START
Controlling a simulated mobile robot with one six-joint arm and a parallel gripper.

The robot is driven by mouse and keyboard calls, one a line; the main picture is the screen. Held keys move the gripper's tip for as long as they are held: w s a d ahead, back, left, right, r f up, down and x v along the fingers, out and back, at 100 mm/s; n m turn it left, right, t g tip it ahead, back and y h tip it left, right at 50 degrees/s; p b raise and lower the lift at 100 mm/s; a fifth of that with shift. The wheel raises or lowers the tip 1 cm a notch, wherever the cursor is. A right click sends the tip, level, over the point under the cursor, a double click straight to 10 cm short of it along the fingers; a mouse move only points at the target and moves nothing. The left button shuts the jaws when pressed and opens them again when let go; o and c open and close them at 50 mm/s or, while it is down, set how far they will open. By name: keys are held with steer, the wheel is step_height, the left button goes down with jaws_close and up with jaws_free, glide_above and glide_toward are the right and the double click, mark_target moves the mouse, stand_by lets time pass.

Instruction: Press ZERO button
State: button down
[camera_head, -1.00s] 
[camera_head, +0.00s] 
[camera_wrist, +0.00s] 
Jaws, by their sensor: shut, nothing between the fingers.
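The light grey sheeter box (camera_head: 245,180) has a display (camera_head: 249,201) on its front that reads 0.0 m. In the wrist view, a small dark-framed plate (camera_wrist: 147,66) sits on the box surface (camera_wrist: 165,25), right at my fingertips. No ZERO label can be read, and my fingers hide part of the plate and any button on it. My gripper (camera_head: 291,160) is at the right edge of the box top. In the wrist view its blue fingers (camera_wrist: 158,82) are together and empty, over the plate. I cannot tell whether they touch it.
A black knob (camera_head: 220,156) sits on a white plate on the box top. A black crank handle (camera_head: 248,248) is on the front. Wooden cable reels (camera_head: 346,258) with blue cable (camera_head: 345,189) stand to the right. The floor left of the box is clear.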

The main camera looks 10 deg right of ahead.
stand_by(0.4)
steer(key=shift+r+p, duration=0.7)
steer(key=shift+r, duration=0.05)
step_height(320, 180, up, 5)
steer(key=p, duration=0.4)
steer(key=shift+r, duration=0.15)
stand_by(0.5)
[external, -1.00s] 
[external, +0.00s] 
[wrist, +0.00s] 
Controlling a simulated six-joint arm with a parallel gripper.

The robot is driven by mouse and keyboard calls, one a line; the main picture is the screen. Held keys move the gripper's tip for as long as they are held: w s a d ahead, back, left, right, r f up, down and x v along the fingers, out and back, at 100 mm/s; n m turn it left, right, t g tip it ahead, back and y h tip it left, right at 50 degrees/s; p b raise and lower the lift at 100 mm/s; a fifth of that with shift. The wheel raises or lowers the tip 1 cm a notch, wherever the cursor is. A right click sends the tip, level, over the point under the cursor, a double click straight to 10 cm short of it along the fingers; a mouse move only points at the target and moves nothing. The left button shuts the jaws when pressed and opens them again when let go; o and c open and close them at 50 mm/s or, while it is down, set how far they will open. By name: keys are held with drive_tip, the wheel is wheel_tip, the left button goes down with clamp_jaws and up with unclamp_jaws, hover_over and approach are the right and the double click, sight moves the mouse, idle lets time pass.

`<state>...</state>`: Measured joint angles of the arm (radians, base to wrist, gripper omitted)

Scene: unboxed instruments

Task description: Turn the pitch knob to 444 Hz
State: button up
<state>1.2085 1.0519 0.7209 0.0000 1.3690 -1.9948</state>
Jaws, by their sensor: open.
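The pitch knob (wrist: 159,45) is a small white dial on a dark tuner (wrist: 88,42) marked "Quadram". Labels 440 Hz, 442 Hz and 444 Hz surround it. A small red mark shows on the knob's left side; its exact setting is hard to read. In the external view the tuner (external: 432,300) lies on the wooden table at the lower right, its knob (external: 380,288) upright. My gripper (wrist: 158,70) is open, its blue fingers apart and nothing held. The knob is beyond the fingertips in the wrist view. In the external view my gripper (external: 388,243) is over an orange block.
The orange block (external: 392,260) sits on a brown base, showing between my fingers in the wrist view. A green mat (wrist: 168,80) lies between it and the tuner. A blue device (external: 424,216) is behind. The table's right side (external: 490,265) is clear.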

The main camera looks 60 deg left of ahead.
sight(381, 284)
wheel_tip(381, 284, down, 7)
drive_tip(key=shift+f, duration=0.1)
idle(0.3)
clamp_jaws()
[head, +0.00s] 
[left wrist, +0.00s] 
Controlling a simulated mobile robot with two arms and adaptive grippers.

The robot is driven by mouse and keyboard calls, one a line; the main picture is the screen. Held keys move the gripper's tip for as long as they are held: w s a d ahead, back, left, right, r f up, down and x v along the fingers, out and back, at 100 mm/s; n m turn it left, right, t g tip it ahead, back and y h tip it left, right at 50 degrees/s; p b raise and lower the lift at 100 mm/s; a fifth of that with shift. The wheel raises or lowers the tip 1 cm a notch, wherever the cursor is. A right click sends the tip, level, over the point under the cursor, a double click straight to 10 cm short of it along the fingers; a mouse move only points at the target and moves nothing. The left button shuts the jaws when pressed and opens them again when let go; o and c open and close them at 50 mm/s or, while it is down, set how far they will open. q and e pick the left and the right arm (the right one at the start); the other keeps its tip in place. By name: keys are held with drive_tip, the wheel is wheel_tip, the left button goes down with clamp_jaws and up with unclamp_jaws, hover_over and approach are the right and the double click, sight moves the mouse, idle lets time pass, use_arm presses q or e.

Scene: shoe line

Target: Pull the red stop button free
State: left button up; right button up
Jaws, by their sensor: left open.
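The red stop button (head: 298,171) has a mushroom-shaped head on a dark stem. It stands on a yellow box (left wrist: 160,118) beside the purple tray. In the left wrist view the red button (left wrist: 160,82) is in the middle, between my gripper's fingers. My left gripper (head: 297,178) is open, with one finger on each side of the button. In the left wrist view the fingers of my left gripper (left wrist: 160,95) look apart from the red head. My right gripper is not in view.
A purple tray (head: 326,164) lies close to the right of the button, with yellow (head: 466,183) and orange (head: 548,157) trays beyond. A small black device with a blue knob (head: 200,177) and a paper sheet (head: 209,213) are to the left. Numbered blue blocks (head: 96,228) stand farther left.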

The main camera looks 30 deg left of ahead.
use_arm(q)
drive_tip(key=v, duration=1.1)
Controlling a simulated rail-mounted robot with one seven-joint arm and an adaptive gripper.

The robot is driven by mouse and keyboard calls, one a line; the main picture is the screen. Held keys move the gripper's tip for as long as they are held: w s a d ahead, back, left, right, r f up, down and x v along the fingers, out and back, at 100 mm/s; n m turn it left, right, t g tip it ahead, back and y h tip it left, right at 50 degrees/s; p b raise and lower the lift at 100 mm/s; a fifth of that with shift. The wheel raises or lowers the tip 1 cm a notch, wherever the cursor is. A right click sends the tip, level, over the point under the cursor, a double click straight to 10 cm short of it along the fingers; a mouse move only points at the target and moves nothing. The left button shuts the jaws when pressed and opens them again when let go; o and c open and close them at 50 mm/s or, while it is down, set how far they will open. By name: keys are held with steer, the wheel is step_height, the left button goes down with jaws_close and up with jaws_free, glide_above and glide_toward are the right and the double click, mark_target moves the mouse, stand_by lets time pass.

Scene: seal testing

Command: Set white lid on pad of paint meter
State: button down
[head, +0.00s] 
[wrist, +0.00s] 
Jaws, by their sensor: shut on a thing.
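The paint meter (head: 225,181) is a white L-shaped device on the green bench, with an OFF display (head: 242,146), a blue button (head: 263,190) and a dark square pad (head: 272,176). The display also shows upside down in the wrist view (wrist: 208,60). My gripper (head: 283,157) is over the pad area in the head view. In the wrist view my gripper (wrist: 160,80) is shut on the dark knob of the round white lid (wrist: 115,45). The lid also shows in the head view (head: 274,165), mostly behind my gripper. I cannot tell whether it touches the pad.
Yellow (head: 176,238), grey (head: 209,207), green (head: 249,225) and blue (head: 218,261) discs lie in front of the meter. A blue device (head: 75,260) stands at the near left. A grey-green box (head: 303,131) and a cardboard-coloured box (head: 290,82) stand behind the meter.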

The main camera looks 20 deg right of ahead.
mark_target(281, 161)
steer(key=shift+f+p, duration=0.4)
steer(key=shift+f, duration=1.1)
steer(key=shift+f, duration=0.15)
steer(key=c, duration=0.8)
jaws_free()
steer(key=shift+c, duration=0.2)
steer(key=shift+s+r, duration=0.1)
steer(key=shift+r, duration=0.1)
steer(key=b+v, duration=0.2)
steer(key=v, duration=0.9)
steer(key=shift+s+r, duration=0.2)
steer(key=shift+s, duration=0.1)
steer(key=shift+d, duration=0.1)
END
Reproduce the entries exactly, starting at their first line and stopping after the line with "[camera_wrist, +0.00s]".

Controlling a simulated mobile robot with one six-joint arm and a parallel gripper.

The robot is driven by mouse and keyboard calls, one a line; the main picture is the screen. Held keys move the gripper's tip for as long as they are held: w s a d ahead, back, left, right, r f up, down and x v along the fingers, out and back, at 100 mm/s; n m turn it left, right, t g tip it ahead, back and y h tip it left, right at 50 degrees/s; p b raise and lower the lift at 100 mm/s; a fifth of that with shift. The wheel raises or lowers the tip 1 cm a notch, wherever the cursor is. A right click sends the tip, level, over the point under the cursor, a double click straight to 10 cm short of it along the fingers; a mouse move only points at the target and moves nothing. The left button shuts the jaws when pressed and opens them again when let go; o and c open and close them at 50 mm/s or, while it is down, set how far they will open. By name: keys are held with steer, the wheel is step_height, the left button goes down with jaws_close and up with jaws_free, glide_above and glide_toward are the right and the double click, mark_target moves the mouse, stand_by lets time pass.

Instruction: Press ZERO button
State: button down
[camera_head, -1.00s] 
[camera_head, +0.00s] 
[camera_wrist, +0.00s] 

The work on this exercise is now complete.